(AIM OF THE EXERCISE) Scan the data. Collect each line that contains the word "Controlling".

[Robot episode rows]
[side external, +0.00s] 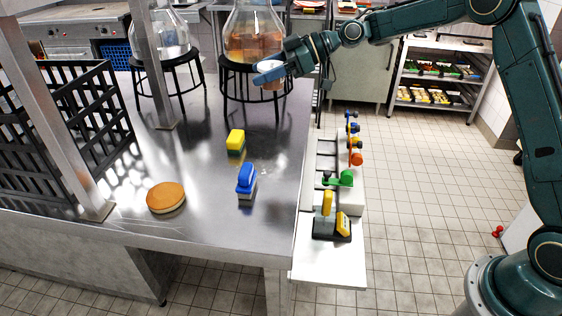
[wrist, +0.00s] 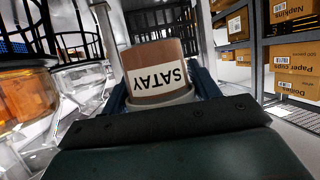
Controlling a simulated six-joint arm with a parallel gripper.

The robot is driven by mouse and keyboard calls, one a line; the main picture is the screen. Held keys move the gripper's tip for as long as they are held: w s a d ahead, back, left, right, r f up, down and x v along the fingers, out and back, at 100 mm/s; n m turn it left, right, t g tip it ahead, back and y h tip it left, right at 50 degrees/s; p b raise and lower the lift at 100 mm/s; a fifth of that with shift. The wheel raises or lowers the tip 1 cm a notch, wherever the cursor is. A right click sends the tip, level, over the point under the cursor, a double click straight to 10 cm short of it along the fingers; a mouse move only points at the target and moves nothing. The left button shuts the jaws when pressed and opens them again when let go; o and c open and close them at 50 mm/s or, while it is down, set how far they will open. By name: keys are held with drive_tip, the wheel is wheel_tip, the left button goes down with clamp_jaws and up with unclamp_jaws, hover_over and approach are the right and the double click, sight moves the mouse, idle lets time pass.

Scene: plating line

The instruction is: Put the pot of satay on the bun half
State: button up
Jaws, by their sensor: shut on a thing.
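The pot of satay (wrist: 157,75) is brown with a white label reading SATAY, upside down in the wrist view. My gripper (side external: 270,75) is shut on it, its blue fingers on either side of the pot. In the side view the pot (side external: 271,70) shows small and pale, held in the air in front of the flask of amber liquid. The bun half (side external: 166,196) lies flat on the steel table at the front left, round with an orange-brown top. My gripper is far behind and to the right of it, well above the table.
A yellow-topped block (side external: 236,140) and a blue-handled thing (side external: 246,181) stand mid-table. Large flasks on black stands (side external: 180,85) fill the back. A metal post (side external: 150,60) and black rack (side external: 75,120) stand left. A side shelf (side external: 330,262) holds coloured tools.

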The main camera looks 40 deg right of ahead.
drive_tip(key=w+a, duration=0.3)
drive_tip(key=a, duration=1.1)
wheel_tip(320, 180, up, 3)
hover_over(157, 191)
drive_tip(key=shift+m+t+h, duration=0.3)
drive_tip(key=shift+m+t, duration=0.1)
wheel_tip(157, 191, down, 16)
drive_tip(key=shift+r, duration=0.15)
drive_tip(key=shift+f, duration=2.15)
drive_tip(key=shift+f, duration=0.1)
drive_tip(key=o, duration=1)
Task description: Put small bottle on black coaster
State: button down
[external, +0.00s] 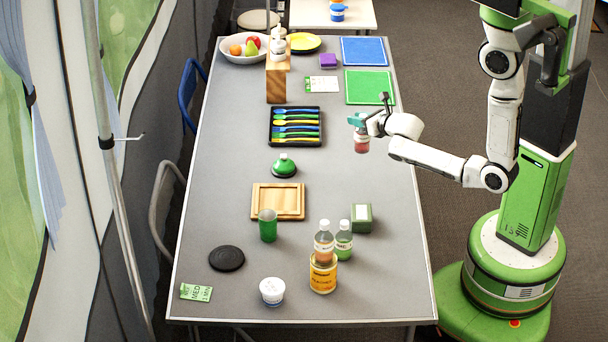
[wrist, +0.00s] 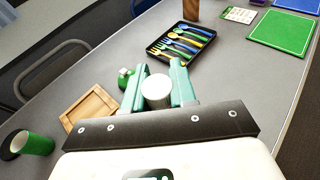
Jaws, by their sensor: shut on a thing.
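My gripper (external: 358,122) is shut on a small bottle (external: 361,143) with a reddish body, holding it above the right part of the grey table. In the wrist view its round white top (wrist: 156,91) shows between the teal fingers of my gripper (wrist: 159,80). The black coaster (external: 227,258) is a flat round disc lying bare on the near left of the table, well away from my gripper. In the wrist view the coaster (wrist: 8,146) is partly hidden behind a green cup (wrist: 32,143).
Near the coaster are the green cup (external: 268,226), a white tub (external: 272,291) and a wooden tray (external: 278,201). Two clear bottles (external: 324,240) (external: 344,240) and a yellow can (external: 323,273) are grouped at the near right. A green-topped flask-like item (external: 284,165) and a cutlery tray (external: 296,127) lie mid-table.

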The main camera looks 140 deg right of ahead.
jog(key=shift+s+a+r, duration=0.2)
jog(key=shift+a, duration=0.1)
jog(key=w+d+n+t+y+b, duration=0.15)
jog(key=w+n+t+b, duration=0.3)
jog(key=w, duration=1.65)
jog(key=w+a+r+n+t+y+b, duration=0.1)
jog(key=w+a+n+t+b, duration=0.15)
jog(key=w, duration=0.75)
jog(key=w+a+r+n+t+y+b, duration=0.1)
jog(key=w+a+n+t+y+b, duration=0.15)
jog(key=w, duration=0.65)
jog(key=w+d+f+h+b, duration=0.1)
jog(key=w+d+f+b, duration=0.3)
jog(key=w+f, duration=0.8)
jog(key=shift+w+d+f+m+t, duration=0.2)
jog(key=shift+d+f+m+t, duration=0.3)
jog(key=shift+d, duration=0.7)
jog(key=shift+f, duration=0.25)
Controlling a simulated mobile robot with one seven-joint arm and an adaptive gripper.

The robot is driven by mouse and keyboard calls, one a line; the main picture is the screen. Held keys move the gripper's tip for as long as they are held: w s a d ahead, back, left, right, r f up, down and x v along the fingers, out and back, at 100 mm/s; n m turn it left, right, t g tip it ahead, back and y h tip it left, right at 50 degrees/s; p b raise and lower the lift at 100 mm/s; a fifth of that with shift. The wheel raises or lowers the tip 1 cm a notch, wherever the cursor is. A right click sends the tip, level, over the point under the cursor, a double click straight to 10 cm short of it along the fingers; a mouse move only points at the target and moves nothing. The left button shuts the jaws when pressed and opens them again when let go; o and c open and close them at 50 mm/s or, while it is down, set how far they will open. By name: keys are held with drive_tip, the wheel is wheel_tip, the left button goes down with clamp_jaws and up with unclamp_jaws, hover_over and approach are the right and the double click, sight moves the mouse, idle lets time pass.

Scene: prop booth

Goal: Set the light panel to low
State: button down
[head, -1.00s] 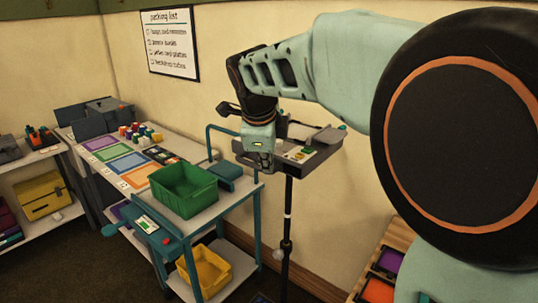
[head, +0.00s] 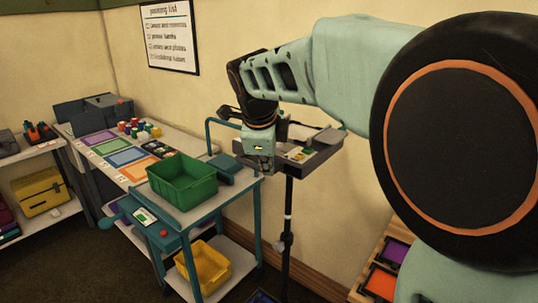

(EXERCISE ANSWER)
Controlling a simulated six-joint arm with a parallel gripper.
Controlling a simulated mobile robot with one seven-joint arm and an adaptive gripper.

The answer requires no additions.